I wish I got more of a sense of what Gamak sounded like -- it's a cool little promo vid, but not much music. Still, Rudresh is one of the very good "up and comer" young dudes, and he often uses Indian scales and such, so Fuze, with his microtonal obsessions, is an almost obvious pairing.

I love that "Miles Beyond". And the "Sessions" interviews are really fascinating. Some of what he says surprises me (like "Vai and Holdsworth" isn't what I hear when he says that's what he's doing...) But his working methods are fascinating, his ideas about what to do with a block, just what sorts of things he wants to add in almost modular fashion when he writes....

And seeing the quarter-tone guitar is new. I'm used to him on fretless but that thing, with his Indian or Arabic modes, and his then playing chord changes with that stuff.... it's like learning a whole new instrument. "To most people that sounds out of tune but I like it". Yeah, that's why your last record is just so freaking weird... in spite of being relatively mellow.... 'cause you're doing "jazz changes" with chords you make from quarter-tone modes. Weirdo.

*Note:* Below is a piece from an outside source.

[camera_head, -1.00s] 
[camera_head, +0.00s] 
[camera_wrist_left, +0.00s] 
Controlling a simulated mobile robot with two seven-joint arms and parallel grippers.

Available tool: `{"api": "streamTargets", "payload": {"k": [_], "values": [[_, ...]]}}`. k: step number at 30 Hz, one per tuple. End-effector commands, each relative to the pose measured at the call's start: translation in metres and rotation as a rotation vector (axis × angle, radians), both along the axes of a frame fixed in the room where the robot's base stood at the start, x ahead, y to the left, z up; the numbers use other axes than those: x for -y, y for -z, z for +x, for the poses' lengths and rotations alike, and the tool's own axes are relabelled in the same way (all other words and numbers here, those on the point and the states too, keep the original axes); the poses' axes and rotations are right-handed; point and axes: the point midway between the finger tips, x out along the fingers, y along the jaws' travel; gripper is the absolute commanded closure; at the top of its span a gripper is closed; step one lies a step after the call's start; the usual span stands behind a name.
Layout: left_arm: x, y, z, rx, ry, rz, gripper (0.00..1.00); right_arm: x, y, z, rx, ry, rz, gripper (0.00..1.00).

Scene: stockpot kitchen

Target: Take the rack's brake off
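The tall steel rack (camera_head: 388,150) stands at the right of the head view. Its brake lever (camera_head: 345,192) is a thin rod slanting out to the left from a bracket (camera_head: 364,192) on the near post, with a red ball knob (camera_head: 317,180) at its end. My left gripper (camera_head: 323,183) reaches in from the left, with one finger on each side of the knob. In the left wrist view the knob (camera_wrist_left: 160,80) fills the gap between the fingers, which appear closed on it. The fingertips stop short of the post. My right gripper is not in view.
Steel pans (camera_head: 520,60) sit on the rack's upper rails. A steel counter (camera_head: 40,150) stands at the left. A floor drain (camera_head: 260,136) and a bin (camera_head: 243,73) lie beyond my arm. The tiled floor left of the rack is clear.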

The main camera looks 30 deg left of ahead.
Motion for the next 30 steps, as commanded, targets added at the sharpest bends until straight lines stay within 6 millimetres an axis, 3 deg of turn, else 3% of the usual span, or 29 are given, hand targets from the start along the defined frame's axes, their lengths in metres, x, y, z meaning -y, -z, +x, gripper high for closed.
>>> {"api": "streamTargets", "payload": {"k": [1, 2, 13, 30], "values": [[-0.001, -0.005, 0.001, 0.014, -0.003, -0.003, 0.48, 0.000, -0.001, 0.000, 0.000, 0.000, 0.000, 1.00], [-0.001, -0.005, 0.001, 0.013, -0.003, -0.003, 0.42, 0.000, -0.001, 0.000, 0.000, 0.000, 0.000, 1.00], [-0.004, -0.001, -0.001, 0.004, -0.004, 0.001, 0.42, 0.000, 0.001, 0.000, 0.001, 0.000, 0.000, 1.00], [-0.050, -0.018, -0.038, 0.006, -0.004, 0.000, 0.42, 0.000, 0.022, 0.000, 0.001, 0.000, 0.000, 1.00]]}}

I like what he says about playing with melodic fragments within a scale rather than practicing scales directly. But that's just the most basic stuff so I get it really quickly.

And watching this stuff confirms what I sort of thought from listening to him and reading what he had to say about lessons -- I think if I could take lessons with any electric guitarist, it might be him. I think he seems to really know how to teach, and to explain his own processes. He also is -- obviously -- the anti purist, and wants to teach whatever the student wants to learn.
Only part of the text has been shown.